The preface is by Xú Fǔ 徐俯, nánzhōu 南州, dated the 22nd of the 1st month of Chóngníng 4 (28 February 1105). Xú’s preface is a substantial statement of the yǔlù genre’s late-Northern-Sòng condition: “Today’s abbot-elders who gather students and call themselves chūshì masters — who knows how many there are? Every word and response is recorded by their disciples as yǔlù; yǔlù now fill the world, but the Buddha-dharma grows steadily more obscure — for the more words, the further from the Way; a painted cake will not fill an empty stomach.” Xú credits his own father (the Sòng official Xú Xǐ 徐禧, killed at the frontier in 1082) with having been the young Yǐyù’s first prominent lay supporter (“when my father was still unknown, the master alone recognised his quality”). Xú recalls that Yǐyù had lived roughly — “in coarse clothing, on rough food, clear as ice and pure as jade, ploughing and hoeing to provide for the roving yúnshuǐ monks who came his way” — and so severe was his community’s regime that “students could not keep pace with the labour and, further oppressed by the bare-bones dryness, drifted away; at times the hall had no one left at all.”

The body of the text follows the classic formulae: opening installation shàngtáng with triple incense-raising, wèndá, xiǎocān, jǔgǔ, jìsòng.

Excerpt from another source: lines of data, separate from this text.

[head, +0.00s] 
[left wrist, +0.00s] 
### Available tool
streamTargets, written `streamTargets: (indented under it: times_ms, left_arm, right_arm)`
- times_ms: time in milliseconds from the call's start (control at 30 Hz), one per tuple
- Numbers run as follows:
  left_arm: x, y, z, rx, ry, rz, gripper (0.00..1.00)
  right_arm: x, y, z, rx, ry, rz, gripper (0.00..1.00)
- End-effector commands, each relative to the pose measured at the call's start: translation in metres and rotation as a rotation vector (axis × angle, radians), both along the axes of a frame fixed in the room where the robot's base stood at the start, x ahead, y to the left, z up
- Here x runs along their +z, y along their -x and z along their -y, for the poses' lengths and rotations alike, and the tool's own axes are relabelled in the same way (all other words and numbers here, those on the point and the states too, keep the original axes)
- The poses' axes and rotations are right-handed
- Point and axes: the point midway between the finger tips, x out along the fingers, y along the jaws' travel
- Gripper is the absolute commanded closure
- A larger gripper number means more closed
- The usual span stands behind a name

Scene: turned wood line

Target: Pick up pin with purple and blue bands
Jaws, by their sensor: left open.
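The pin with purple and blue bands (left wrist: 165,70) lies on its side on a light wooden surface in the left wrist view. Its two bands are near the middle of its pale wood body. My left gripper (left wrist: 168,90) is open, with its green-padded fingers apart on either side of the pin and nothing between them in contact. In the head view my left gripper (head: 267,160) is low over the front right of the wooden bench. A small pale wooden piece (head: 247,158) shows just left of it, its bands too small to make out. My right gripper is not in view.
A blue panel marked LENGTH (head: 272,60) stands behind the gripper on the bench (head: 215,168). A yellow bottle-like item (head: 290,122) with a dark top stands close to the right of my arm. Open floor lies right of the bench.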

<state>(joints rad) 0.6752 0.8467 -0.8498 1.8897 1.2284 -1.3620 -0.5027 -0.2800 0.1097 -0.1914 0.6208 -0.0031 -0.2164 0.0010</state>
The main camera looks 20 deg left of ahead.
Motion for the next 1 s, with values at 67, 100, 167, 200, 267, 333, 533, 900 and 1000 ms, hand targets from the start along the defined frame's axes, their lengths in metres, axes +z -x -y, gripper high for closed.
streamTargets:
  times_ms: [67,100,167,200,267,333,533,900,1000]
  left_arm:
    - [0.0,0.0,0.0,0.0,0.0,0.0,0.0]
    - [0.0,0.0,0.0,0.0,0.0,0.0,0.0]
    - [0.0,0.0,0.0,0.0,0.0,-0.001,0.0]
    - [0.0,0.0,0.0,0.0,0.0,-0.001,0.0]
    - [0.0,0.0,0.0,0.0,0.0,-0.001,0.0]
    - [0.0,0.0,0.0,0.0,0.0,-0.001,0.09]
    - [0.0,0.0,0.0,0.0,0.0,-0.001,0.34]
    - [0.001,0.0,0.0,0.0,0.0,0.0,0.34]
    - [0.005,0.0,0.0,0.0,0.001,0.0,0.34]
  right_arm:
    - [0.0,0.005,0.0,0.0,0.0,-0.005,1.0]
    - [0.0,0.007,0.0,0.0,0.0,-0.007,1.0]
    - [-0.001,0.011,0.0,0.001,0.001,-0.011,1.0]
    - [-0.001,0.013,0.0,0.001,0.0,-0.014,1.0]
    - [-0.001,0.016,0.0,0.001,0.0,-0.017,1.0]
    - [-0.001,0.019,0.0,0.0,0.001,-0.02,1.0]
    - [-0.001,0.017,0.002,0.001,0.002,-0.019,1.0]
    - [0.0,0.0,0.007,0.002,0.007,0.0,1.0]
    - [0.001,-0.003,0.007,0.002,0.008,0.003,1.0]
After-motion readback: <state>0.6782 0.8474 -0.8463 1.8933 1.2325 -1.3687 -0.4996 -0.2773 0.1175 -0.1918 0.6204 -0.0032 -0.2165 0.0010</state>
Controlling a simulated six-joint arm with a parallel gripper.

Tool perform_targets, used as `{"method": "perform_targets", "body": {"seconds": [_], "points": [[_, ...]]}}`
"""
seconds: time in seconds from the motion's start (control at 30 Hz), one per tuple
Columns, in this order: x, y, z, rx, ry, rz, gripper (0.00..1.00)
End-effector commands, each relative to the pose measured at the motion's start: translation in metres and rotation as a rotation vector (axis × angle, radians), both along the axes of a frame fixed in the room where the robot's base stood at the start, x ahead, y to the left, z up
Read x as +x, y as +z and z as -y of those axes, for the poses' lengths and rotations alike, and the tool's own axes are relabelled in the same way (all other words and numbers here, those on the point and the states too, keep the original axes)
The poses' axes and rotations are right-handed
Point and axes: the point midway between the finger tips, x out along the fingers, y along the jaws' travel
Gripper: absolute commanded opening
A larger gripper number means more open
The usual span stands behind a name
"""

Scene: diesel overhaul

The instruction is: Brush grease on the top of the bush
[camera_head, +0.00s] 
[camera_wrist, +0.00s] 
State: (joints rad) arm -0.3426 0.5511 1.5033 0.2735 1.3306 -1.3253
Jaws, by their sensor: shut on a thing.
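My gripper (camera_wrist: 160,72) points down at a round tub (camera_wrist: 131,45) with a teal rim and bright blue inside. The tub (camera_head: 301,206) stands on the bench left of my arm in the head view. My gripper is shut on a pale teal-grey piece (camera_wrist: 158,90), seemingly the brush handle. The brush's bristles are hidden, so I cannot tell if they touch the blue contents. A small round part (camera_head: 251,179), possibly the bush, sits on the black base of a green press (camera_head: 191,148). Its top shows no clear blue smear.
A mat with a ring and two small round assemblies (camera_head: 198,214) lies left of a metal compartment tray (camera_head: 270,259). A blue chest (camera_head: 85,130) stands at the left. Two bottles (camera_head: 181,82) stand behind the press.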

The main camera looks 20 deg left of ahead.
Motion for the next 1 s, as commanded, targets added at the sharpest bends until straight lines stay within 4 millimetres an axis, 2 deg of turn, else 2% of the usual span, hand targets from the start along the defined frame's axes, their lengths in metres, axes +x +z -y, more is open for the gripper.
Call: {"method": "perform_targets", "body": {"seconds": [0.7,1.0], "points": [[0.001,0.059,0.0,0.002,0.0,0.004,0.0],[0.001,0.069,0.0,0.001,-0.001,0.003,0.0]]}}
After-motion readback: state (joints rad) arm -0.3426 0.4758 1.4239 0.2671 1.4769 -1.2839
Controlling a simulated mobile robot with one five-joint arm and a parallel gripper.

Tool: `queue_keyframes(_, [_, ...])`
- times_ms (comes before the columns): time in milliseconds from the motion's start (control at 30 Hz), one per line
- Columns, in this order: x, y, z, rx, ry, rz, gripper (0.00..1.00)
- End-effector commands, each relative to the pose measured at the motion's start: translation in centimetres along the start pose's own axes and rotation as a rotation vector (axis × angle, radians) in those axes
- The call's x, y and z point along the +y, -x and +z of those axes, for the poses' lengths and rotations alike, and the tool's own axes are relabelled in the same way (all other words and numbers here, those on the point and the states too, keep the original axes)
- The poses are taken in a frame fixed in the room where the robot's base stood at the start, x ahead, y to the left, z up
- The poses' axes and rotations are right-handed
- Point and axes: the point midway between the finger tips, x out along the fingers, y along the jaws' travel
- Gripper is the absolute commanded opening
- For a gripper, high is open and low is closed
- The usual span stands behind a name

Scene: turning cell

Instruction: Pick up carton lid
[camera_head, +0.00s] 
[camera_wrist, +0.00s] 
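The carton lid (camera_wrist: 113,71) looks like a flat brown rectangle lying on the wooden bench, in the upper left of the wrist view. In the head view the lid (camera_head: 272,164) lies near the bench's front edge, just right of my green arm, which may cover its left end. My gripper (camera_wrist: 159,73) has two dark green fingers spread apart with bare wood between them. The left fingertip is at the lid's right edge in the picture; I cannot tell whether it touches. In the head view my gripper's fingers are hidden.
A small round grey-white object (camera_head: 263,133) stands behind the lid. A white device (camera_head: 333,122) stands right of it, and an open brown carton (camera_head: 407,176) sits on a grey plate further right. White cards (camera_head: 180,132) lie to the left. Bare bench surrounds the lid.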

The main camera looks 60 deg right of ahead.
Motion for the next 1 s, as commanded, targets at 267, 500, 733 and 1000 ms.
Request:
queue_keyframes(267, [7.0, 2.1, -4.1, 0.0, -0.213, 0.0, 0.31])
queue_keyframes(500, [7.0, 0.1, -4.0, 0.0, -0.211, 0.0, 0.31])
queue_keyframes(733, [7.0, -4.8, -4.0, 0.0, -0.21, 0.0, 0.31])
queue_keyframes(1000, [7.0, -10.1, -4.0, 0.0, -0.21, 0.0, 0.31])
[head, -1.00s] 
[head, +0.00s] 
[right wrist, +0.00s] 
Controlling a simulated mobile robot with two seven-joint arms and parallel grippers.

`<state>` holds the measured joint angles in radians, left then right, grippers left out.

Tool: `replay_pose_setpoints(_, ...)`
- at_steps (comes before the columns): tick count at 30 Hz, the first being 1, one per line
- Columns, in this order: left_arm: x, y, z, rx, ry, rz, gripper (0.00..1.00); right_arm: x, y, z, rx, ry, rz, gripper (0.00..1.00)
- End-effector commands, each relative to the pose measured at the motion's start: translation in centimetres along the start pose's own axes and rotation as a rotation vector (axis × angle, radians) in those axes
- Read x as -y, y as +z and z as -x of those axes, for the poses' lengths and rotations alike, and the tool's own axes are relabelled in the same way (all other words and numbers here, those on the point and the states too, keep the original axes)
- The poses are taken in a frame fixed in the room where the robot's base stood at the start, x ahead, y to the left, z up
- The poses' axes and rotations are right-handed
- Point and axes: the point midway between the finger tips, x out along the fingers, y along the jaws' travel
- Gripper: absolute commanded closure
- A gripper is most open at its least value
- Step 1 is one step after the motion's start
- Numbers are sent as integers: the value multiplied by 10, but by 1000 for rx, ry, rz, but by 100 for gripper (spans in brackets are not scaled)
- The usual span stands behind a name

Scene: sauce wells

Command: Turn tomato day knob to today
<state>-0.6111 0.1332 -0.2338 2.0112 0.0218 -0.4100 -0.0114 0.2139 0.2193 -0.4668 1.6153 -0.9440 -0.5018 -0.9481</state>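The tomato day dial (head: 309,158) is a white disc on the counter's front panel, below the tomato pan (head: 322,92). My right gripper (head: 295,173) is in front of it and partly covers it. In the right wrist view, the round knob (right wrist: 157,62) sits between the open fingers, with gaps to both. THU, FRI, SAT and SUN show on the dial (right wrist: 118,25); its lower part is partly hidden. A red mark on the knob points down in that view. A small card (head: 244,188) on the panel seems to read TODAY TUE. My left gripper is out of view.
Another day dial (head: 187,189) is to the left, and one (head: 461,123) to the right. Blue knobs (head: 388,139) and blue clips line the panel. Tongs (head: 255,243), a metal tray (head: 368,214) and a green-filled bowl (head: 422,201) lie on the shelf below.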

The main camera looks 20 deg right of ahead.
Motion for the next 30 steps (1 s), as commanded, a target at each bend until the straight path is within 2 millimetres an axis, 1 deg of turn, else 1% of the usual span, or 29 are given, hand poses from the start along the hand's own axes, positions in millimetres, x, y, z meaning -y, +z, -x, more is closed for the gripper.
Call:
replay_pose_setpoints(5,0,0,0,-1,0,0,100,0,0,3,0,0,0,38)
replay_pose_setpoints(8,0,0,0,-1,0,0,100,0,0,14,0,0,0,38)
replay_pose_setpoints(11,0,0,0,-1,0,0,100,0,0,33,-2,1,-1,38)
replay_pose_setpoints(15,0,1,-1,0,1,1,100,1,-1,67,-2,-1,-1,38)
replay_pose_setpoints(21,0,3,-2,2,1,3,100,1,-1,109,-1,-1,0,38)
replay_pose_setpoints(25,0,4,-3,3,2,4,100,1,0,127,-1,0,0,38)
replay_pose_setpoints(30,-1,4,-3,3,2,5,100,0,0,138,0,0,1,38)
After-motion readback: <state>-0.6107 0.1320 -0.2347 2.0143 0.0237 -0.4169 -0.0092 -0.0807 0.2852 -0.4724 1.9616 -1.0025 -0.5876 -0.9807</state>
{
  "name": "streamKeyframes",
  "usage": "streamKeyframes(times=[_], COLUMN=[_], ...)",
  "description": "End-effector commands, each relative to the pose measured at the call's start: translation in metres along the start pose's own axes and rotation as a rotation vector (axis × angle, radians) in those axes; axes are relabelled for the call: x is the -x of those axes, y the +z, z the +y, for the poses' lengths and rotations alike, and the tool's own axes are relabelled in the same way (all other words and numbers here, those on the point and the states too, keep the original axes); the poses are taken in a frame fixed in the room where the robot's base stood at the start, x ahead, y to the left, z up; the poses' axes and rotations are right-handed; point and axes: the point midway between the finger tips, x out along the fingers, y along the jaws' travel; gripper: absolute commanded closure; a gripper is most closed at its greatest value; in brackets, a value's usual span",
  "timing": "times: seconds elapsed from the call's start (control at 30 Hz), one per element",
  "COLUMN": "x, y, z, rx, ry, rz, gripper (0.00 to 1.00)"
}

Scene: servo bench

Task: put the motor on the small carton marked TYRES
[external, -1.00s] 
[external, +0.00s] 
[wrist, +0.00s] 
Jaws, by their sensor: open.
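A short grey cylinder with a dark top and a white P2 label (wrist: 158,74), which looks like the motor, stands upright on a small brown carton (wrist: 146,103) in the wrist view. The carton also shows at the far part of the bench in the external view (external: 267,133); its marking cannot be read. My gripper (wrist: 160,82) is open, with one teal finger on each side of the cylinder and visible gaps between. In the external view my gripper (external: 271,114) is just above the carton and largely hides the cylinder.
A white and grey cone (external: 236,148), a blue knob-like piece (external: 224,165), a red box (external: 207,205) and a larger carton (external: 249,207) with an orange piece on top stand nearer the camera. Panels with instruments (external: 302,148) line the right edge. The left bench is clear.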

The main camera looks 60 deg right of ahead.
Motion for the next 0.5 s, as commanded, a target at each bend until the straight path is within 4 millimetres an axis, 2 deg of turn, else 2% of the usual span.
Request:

Per DILA: Yǐyù was a native of Zhāngzhōu 漳州 (Fújiàn), lay surname Lín 林; ordained young at Chóngfúsì of his home prefecture, received full precepts and went wandering; consulted Fúshān Fǎyuǎn 浮山法遠, Bājiāo Ānzhǔ 芭蕉庵主, Yuántōng 圓通, and others; spent his longest early period at Běichán, where he received dharma-transmission from Zhìxián; after a three-year retreat at Xīshān 西山 Shuānglǐng 雙嶺, accepted the Fǎchāng installation, where he lived “in a few old-roofed rooms, at dāogēng huǒzhòng 刀耕火種 subsistence farming, at peace in the Way.” Died in Yuánfēng 4 (1081).

Date bracket: late 1060s (Fǎchāng installation) through 1105 (Xú Fǔ’s preface and Zōngmì’s compilation).

Translations and research

Yǐ-yù is a minor but interesting Northern-Sòng Yún-mén-zōng figure, documented in Xù-chuándēng-lù juan 5, Jiā-tài pǔ-dēng-lù juan 2, Zōng-tǒng biān-nián juan 21. No book-length Western-language study; partial mentions in studies of Sòng-era austere-practice traditions.

Other points of interest

Xú Fǔ’s father Xú Xǐ 徐禧 (1035–1082) was a prominent Wànlǐlù 萬里路 campaigner killed at the Yǒnglèchéng 永樂城 defeat of 1082; the preface thus reads as also a personal memorial — “thirty years have passed since my father’s voice and face left this world, and that master’s kind of fēngwèi 風味 is nowhere to be seen; if I yearn for him in memory but cannot see him, how could his teachings be allowed to perish? — therefore I have cut blocks and transmit them.”